WESTERN GATEWAYS: The
picture has really changed since . . . when was it that you first
got into the "dude business" as you call it?
ART GREENE: I
think it was about 1943 when we started.
WESTERN GATEWAYS:
Then you had a few trips during the war years?
ART GREENE: I
probably shouldn't admit it, because gas was rationed at the time.
But we did, and it seemed like a few people had the gas to travel.
WESTERN GATEWAYS: Where
were you based in those days?
ART GREENE: We
operated from Lees Ferry, upriver run to Rainbow Bridge.
WESTERN GATEWAYS:
Did you have a camp at Lees Ferry?
ART GREENE: No,
I was operating Marble Canyon at the time - - Marble Canyon Lodge.
Later we bought the old Cliff Dwellers Lodge father up the highway
and improved that.
WESTERN GATEWAYS: You
and your family homesteaded Marble Canyon, didn't you?
ART GREENE: No,
the Hubble people owned it.
WESTERN GATEWAYS: But
you were operating it and running your trip operations from there.
What caused you to move on up to Cliff Dwellers?
ART GREENE: Well,
we'd built Marble Canyon up to where it was really paying off and
Mr. Hubble wanted to make a different arrangement. It wasn't advantageous
to us, so we bought the Cliff Dwellers' and started operating from
there.
WESTEN GATEWAYS: What
did Marble Canyon consist of when you first went there?
ART GREENE: A
little service station, a lodge across the road and one . . . two
. . . five cabins altogether. The big stone lodge building is still
there; we served meals and everthin’ there.
WESTERN GATEWAYS: Was
the Marble Canyon Bridge --- the Navajo Bridge - - - already there
at that time?
ART GREENE: Oh,
yeah, the bridge was built back in '29, and the road was surfaced
about '35.
WESTERN GATEWAYS: So,
there were quite a few people going through there by the early '40's.
ART GREENE: oh,
sure . . . .
That's a border-to-border
highway, you know. I guess it's the longest highway in the world.
It connects with the Alcan Highway and the Alaskan Highway and goes
on north.
And there’s only a short distance
now that isn't passable with four wheel drive at least down in Mexico
and Central America, south from Nogales. You take a map and check
it; on a one day's ride from 89 . . . .
you can reach more National
parks and Monuments than any other highway in the United States!
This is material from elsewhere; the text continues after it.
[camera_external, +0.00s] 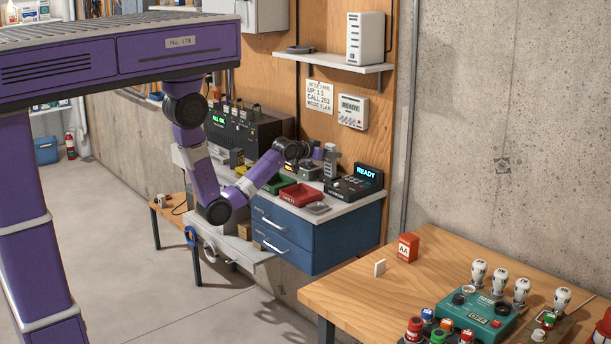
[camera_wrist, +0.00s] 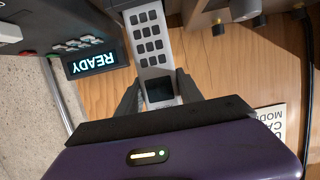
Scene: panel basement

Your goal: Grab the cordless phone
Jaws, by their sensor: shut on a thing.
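The cordless phone (camera_wrist: 150,38) is a light grey handset with dark keys and a dark screen. In the wrist view it lies between the two dark fingers of my gripper (camera_wrist: 158,93), which are shut on it near the screen end. In the external view the phone (camera_external: 331,161) stands about upright at the back of the blue cabinet's worktop, with my gripper (camera_external: 318,152) beside it. Its far end is cut off in the wrist view, so I cannot tell whether it touches a base.
A black device with a lit READY display (camera_external: 367,173) stands close to the right of the phone. Red (camera_external: 301,194) and green (camera_external: 281,184) trays lie in front. A wooden panel with a shelf (camera_external: 335,61) rises behind. A wooden table (camera_external: 355,293) is at the front right.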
WESTERN GATEWAYS: Speaking
of Navajo Bridge, several people, Barry Goldwater, Norm Nevills and
some others have flown under it. Have you?
ART GREENE: Yeah,
I flew under with . . . well, when they made that first 'Cinerama
picture' a fella' came out and he sez, 'you even ben recommended to
me as a fellow knowing this country'' and I took him around quite
a little bit. His name was Thomas, and I didn't catch his first name.
One day I asked him, I sez, 'Thomas, you know I been gypped a little
by some of these movie outfits: give me some of your background'
'Well, ' he se,z 'do you know
John Ford?' I sez, 'quite well. Then he asked me 'Lowell Farrell?'
'Yes,' I sez 'I know Lowell'. So then he sez, 'do you know Lowell
Thomas, that news commentator?' 'No', I sez 'I don't believe I . .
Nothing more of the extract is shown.